Do you know what comes up in your federal background check? Even if you don’t have a criminal history, it’s worth knowing what information others have access to. You might have something on your report that isn’t accurate, and unless you investigate, you won’t know.

While it might not be a big deal if your date doesn’t like what’s on your report, that information can be a big deal to a prospective employer.

Background checks provide limited information

A background check usually includes a credit history check, but the type and depth of information an entity is allowed to access is restricted.

In the U.S., the background check process is governed by federal, state, and local laws. For example, employers can run a background check as a pre-employment requirement, but most states only allow employers to access information from the past seven to ten years. While some states allow employers to check a prospect’s criminal history before an interview, states like Oregon and Nebraska don’t.

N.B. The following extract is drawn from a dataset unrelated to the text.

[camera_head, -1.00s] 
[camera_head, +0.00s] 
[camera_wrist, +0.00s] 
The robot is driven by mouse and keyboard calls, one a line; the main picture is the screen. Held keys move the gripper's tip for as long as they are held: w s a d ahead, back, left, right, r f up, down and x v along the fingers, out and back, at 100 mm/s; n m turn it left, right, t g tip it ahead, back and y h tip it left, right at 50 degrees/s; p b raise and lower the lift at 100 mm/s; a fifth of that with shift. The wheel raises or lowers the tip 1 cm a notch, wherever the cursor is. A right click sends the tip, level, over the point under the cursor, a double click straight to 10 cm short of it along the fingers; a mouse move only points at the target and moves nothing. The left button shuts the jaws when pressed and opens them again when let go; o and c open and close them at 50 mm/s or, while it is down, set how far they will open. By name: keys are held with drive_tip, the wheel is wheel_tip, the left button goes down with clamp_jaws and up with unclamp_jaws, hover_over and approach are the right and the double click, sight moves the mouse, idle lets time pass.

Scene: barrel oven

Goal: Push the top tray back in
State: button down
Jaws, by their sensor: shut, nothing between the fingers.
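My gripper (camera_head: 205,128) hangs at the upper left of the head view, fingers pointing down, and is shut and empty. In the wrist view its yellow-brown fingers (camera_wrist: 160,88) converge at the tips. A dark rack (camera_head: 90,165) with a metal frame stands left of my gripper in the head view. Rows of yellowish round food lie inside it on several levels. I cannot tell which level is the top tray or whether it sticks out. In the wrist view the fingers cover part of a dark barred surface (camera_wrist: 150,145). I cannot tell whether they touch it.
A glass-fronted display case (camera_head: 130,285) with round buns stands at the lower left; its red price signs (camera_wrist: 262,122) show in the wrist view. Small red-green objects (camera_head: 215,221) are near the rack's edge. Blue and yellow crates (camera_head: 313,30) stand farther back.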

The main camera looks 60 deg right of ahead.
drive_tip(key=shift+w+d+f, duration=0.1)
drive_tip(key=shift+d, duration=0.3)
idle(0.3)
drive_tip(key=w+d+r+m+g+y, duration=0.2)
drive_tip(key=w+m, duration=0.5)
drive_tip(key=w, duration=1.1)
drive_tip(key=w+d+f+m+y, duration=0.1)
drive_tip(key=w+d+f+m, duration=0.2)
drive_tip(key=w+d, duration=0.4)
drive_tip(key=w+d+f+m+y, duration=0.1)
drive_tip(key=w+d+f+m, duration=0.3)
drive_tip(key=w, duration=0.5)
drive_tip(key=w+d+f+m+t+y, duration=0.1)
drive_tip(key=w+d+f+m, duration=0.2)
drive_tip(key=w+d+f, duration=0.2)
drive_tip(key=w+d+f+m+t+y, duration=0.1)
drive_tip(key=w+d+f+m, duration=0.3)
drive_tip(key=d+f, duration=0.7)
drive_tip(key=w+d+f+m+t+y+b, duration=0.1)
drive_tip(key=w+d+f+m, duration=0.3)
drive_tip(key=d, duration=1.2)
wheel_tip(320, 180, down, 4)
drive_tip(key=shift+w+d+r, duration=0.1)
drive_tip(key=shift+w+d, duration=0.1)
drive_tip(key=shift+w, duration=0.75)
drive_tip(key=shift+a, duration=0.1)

The Fair Credit Reporting Act requires compliance with specific regulations to make sure the check is done fairly. For instance, an employer must get permission from applicants in writing to run a background check, and must inform applicants the information might be used in the final hiring decision. If an employer decides not to hire a candidate due to information found in a background check, they must notify the candidate in writing and include a copy of the report plus a copy of the Fair Credit Reporting Act’s summary of rights.

What exactly is a federal background check?

A federal criminal background check is most commonly conducted when a person applies for a position in law enforcement, in a school, or a federal agency. Many employers in non-government industries also require federal background checks.

Federal employment checks will provide the following limited information:

  • Former jobs including title, salary, and duties
  • Schools attended
  • Degrees earned
  • Driving records
  • Worker’s compensation claims
  • Bankruptcy

The following information is included in a federal criminal background check:

  • Arrests and convictions for criminal offenses. For example: fraud, kidnapping, robbery, and domestic violence.
  • If an FBI fingerprint check is performed, it will verify the identity of the applicant.

A credit report is usually run as well. In many industries, a person’s financial history is used to determine qualifications and security clearance. For instance, someone applying for a position that requires being responsible for millions of company dollars won’t get hired if they have $300,000 in overdue loans.

What can’t be included in a background check?

When a background check is performed by an outside company (a consumer reporting agency), then the Fair Credit Reporting Act (FCRA) applies. The FCRA does not allow the following information to be reported:

  • Bankruptcies more than ten years old
  • Civil suits, judgments, or arrest records older than seven years
  • Paid tax liens older than seven years
  • Accounts placed in collections older than seven years

The above limitations are removed for jobs with an annual salary of $75,000 or more.

Is there inaccurate information on your background report?

A report produced by The National Consumer Law Center (NCLC) found background checks often mismatch people with others of a similar name. When that happens, someone else’s criminal record ends up in your report. Other concerns found include:

  • Sealed or expunged information is revealed. For instance, juvenile records that have been sealed sometimes come up.
  • A single charge sometimes gets listed multiple times so it appears to be multiple charges.
  • Misdemeanors are misclassified as felonies.

Do you have records that need to be expunged?

Say you were arrested on suspicion of a DUI a few years ago, went to trial, and were found not guilty. The arrest record will probably show up on a background check. Unfortunately, the fact that you were found not guilty may not show up. That missing information might lead an employer to disqualify you for a job, especially if the job requires a clean driving record.

You need to know what employers and other entities see when they run your background check.

How to dispute information

The FCRA requires all disputes to be filed in writing. Third-party screening companies are allowed 30 days to look into a dispute and decide if it’s valid. If they can’t verify the information, it must be corrected or removed.

Be aware that the source of inaccurate information may not be the agency that compiled the report. Correct the information at the root to prevent future inaccurate reporting. You may need to call the courts, credit providers, and other agencies to find out how to correct the data.

Inaccuracies are worth correcting. Your future employment might depend on those corrections.